So luckily enough, we actually have another team that takes on a lot of our data acquisition, uh, as a service. Um, so they'll, y'all have heard of Nielsen, um, you've heard of probably 1010 or NPD or all of these main data contractors. Um, some of those are, are really easy and reliable, uh, like Nielsen's, you kind of vetted throughout the market already, uh, but once it gets into smaller players, we actually do have a team that goes out, um, since we already have three to four data sources already standardized into the Walmart hierarchy, we can kind of guess numbers. You get a new one, you check it up against those numbers. Hey, something was wonky. Go back and forth between who the vendor is, see what the differences are. Maybe their assumptions make sense. And there's a reason why something doesn't make like line up perfectly. Um, after that, we just kind of use it. Um, you, you just have to see with a merchant, um, if there's any issues for their area. Are they missing data? Does it seem like something is being assigned incorrectly? Um, it's a long process. Um, but luckily since we do have a team that does that before it reaches me, um, I can at least use it in the terms that I know that merchants are happy with it.
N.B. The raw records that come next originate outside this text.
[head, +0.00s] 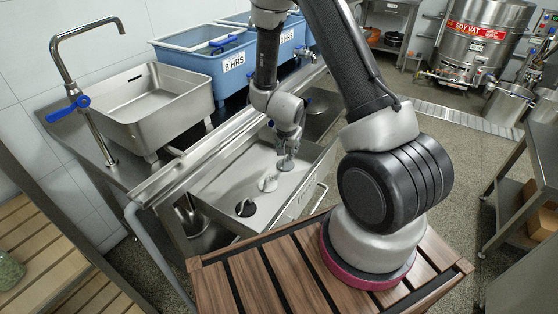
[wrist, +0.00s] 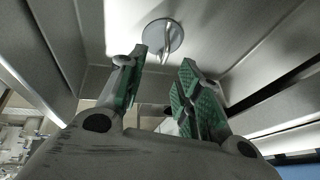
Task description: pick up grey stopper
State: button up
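The grey stopper (wrist: 158,32) is a round disc with a thin upright handle. It lies flat in the shallow steel tray, and its handle shows between my fingertips in the wrist view. In the head view the stopper (head: 286,164) lies directly below my gripper (head: 288,147). My gripper (wrist: 164,60) is open, with a green-padded finger on either side of the handle. I cannot tell whether either finger touches it.
A whitish piece (head: 267,183) and a black round piece (head: 245,208) lie in the same tray (head: 225,185). The tray's raised walls surround them. A steel sink (head: 155,100) with a tap and blue tubs (head: 205,65) stand behind.

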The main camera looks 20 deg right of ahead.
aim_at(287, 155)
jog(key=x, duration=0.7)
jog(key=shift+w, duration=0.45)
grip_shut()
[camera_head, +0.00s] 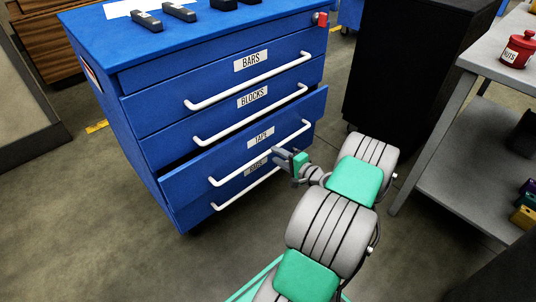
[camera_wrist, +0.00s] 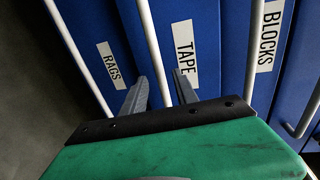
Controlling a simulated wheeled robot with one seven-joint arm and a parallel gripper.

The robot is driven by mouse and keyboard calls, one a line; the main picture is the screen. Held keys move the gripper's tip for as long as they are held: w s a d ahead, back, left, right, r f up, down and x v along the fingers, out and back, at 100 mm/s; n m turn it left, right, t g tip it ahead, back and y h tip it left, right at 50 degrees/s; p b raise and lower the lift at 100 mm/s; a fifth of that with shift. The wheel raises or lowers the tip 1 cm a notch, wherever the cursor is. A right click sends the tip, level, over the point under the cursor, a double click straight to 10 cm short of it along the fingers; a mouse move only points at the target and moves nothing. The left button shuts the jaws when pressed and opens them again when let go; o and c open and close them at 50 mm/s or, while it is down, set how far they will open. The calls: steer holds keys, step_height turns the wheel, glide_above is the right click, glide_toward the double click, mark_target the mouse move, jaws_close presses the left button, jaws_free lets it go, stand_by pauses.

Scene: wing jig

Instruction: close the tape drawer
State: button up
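The tape drawer (camera_head: 235,160) is the third drawer down in the blue cabinet. It stands partly out, with a dark gap above its front at the left. Its white bar handle (camera_head: 230,174) runs across the front. My gripper (camera_head: 282,155) is at the right part of this drawer front, close to the handle. In the wrist view the TAPE label (camera_wrist: 184,55) lies just ahead. The two grey fingers of my gripper (camera_wrist: 160,92) are apart, and the white tape handle (camera_wrist: 153,50) runs between them. Whether either finger touches the handle, I cannot tell.
The bars drawer (camera_head: 215,82) and blocks drawer (camera_head: 220,118) are above, and the rags drawer (camera_head: 205,207) is below. Black tools (camera_head: 180,12) lie on the cabinet top. A black cabinet (camera_head: 405,65) and a grey table (camera_head: 480,58) with a red can (camera_head: 517,52) stand at right.

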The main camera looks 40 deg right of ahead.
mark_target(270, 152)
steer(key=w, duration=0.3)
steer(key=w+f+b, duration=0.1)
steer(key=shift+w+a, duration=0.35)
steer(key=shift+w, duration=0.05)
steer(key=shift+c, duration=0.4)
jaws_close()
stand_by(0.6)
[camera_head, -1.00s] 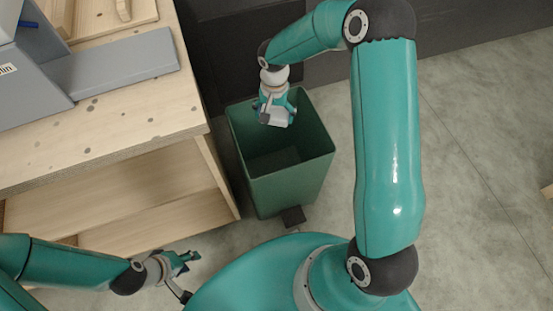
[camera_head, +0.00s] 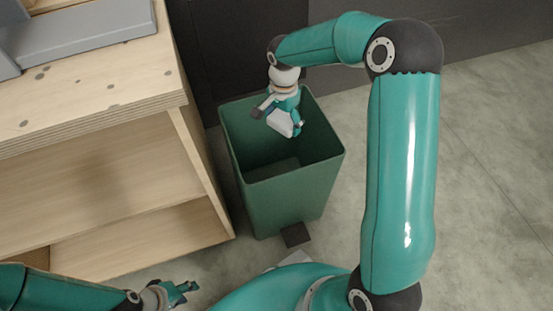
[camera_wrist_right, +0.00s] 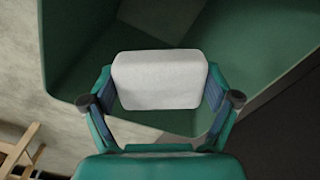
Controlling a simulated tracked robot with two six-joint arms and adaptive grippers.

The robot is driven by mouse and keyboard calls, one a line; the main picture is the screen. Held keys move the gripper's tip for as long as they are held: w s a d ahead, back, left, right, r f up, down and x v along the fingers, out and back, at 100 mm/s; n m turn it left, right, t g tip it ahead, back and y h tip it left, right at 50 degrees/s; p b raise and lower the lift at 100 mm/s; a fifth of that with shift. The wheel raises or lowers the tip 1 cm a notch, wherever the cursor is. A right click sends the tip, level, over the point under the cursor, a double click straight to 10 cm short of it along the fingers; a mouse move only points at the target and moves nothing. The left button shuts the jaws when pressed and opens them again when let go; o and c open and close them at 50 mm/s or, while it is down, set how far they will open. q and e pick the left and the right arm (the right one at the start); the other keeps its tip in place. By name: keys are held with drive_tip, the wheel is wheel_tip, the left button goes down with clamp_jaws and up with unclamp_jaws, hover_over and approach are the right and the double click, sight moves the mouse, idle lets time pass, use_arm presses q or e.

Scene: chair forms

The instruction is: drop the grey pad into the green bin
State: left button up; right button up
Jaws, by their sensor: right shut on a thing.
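The grey pad (camera_wrist_right: 160,80) is a pale rounded block held between the two fingers of my right gripper in the right wrist view. In the head view the right gripper (camera_head: 284,118) is over the open mouth of the green bin, with the pad (camera_head: 281,124) at its tip. The green bin (camera_head: 290,198) stands on the floor and its inside looks empty where I see it. Its wall also fills the upper part of the right wrist view (camera_wrist_right: 75,50). My left gripper (camera_head: 186,290) is low at the bottom left, away from the bin, with its fingers apart and nothing visible between them.
A wooden workbench (camera_head: 100,95) with a lower shelf stands left of the bin, close beside it. A grey object (camera_head: 90,37) lies on its top. A dark wall (camera_head: 220,45) is behind the bin. The floor (camera_head: 490,170) on the right is clear.

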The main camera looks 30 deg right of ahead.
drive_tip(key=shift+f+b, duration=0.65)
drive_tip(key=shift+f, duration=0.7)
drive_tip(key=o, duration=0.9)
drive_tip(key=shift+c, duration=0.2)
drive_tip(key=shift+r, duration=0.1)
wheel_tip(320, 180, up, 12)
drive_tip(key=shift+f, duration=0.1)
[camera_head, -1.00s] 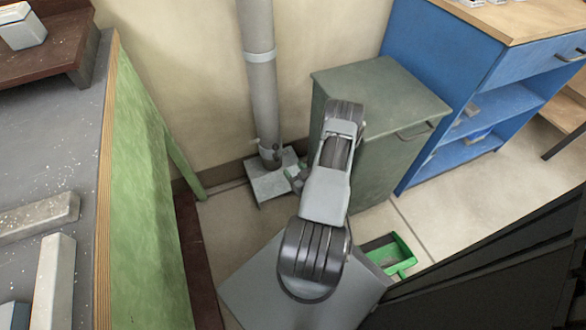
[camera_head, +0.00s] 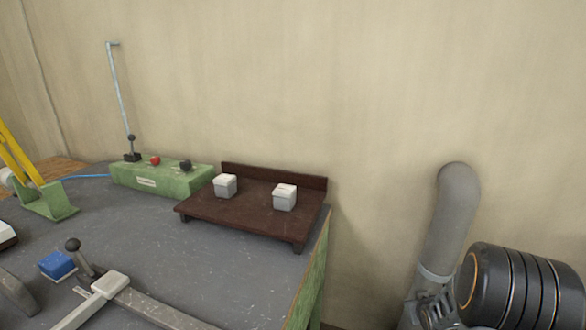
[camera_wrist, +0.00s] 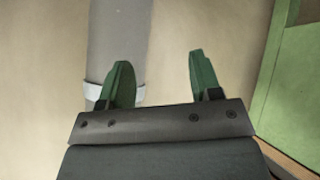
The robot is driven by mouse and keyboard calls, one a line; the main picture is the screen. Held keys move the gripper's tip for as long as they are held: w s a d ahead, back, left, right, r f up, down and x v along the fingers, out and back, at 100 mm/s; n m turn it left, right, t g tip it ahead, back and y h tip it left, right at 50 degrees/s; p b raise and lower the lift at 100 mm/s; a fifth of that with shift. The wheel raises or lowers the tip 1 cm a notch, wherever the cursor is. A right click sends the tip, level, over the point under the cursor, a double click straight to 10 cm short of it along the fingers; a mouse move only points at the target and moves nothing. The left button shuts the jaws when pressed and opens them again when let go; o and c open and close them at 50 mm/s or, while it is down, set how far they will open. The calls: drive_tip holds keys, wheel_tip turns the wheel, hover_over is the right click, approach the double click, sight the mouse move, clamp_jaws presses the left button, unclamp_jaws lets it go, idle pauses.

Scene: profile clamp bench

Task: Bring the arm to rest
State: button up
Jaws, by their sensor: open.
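My gripper (camera_wrist: 160,82) shows in the wrist view with two green fingers apart and nothing between them. Behind its left finger is a grey pipe (camera_wrist: 118,40) with a pale collar. In the head view my arm shows only in part, as a thick dark ribbed joint at the lower right in front of the wall. The fingers cannot be made out there.
The pipe (camera_head: 450,225) stands at the wall beside my arm. The bench (camera_head: 200,265) fills the left. It bears a dark wooden stand (camera_head: 245,212) with two white boxes (camera_head: 225,186) (camera_head: 285,197), a green control box (camera_head: 150,182), a blue block (camera_head: 57,265) and a clamp lever (camera_head: 80,255).

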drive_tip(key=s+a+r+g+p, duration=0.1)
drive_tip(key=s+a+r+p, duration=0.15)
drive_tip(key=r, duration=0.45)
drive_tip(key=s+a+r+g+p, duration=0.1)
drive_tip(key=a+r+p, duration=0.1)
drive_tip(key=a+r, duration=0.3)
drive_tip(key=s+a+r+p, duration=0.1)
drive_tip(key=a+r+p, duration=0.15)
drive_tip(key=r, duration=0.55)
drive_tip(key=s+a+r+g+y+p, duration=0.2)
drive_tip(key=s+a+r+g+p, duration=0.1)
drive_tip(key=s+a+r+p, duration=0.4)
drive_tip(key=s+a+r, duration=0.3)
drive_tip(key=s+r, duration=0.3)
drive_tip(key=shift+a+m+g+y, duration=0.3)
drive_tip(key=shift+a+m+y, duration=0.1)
So do you have, do you have any as a follow-up, do you have any scope into like ROI for those purchases? Like, is that something that you guys have to deliver on? Like we bought all this external data. Here's what we did with it and here's why it was worth it.
Oh, for sure. Yeah. Um, that's, that's been an ongoing conversation the moment I said the word Shiny app. Um, so because whenever, what happened first is, um, there's a, there's a guy named Peter cross, um, he's, he's left Walmart, but he was great. He stood up our entire infrastructure for RStudio within Walmart. And luckily enough, I got to piggyback on that, even though I wasn't on his team. Um, so he gave me a license. I got to deploy some of my work, started doing some testing and as a POC put rest of market out there.
Um, and then whenever it was announced that Peter was leaving, no, RStudio was, uh, kind of like falling by the wayside for any of the teams. So we picked it up. The moment I said I needed to pick it up for funding was the moment we needed to ROI analysis and figure out what it was actually going to do. And even at that time, that was only when we used one data set for e-commerce. Um, so yeah, I wanted to make sure that people knew that there was impact there. And so every, I think it's about every three months now we bring all the merchants that have had success stories and they demo their success stories for the other merchants. Uh, so this will go out to the VPs of their leadership. There's thousands of people on the call, um, or at least thousands in private, which we see who shows up. Uh, but the, the merchants will get information from other merchants that makes them trust the source more. Um, and maybe dig into their e-commerce space a little bit more.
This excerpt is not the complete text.